Raw records:
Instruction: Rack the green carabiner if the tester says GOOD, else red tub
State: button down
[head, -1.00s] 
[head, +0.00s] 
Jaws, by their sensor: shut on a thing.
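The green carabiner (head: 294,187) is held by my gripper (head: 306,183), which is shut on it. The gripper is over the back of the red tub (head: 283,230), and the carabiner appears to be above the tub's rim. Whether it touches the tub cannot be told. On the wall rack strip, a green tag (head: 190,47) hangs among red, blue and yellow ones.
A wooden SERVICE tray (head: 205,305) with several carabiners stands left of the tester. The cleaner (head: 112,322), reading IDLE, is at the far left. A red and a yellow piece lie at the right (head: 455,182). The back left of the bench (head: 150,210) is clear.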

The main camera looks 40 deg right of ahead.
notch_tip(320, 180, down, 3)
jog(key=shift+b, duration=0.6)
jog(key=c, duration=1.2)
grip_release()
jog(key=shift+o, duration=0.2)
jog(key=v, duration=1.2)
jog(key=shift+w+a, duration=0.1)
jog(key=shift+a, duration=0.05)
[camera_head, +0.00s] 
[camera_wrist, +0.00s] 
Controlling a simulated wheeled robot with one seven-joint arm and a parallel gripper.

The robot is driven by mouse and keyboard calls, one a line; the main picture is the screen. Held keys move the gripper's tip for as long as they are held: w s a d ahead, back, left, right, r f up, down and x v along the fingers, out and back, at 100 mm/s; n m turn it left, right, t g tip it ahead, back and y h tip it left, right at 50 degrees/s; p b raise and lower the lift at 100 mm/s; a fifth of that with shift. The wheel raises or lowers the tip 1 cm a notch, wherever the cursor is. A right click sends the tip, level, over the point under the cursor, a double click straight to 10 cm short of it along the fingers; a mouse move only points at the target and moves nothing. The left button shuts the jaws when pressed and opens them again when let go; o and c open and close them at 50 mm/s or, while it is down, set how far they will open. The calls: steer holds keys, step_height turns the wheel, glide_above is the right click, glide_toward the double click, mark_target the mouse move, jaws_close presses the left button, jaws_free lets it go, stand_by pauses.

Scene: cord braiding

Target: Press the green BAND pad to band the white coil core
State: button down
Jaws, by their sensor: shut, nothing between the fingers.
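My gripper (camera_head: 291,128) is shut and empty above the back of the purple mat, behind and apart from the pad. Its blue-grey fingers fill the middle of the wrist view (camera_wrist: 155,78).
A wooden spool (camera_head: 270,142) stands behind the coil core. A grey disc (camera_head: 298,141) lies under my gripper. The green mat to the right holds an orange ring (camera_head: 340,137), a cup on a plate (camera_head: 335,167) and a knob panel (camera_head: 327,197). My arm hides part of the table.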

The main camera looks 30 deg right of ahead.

Problem requirements:
Output the data above exactly, please, line for line.

Output of the task:
Instruction: Rack the green carabiner if the tester says GOOD, else red tub
State: button down
[head, -1.00s] 
[head, +0.00s] 
Jaws, by their sensor: shut on a thing.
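The green carabiner (head: 294,187) is held by my gripper (head: 306,183), which is shut on it. The gripper is over the back of the red tub (head: 283,230), and the carabiner appears to be above the tub's rim. Whether it touches the tub cannot be told. On the wall rack strip, a green tag (head: 190,47) hangs among red, blue and yellow ones.
A wooden SERVICE tray (head: 205,305) with several carabiners stands left of the tester. The cleaner (head: 112,322), reading IDLE, is at the far left. A red and a yellow piece lie at the right (head: 455,182). The back left of the bench (head: 150,210) is clear.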

The main camera looks 40 deg right of ahead.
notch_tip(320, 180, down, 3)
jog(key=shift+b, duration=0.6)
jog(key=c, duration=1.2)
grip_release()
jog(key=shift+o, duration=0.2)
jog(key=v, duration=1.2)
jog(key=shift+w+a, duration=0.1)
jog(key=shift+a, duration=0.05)
[camera_head, +0.00s] 
[camera_wrist, +0.00s] 
Controlling a simulated wheeled robot with one seven-joint arm and a parallel gripper.

The robot is driven by mouse and keyboard calls, one a line; the main picture is the screen. Held keys move the gripper's tip for as long as they are held: w s a d ahead, back, left, right, r f up, down and x v along the fingers, out and back, at 100 mm/s; n m turn it left, right, t g tip it ahead, back and y h tip it left, right at 50 degrees/s; p b raise and lower the lift at 100 mm/s; a fifth of that with shift. The wheel raises or lowers the tip 1 cm a notch, wherever the cursor is. A right click sends the tip, level, over the point under the cursor, a double click straight to 10 cm short of it along the fingers; a mouse move only points at the target and moves nothing. The left button shuts the jaws when pressed and opens them again when let go; o and c open and close them at 50 mm/s or, while it is down, set how far they will open. The calls: steer holds keys, step_height turns the wheel, glide_above is the right click, glide_toward the double click, mark_target the mouse move, jaws_close presses the left button, jaws_free lets it go, stand_by pauses.

Scene: cord braiding

Target: Press the green BAND pad to band the white coil core
State: button down
Jaws, by their sensor: shut, nothing between the fingers.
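My gripper (camera_head: 291,128) is shut and empty above the back of the purple mat, behind and apart from the pad. Its blue-grey fingers fill the middle of the wrist view (camera_wrist: 155,78).
A wooden spool (camera_head: 270,142) stands behind the coil core. A grey disc (camera_head: 298,141) lies under my gripper. The green mat to the right holds an orange ring (camera_head: 340,137), a cup on a plate (camera_head: 335,167) and a knob panel (camera_head: 327,197). My arm hides part of the table.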

The main camera looks 30 deg right of ahead.

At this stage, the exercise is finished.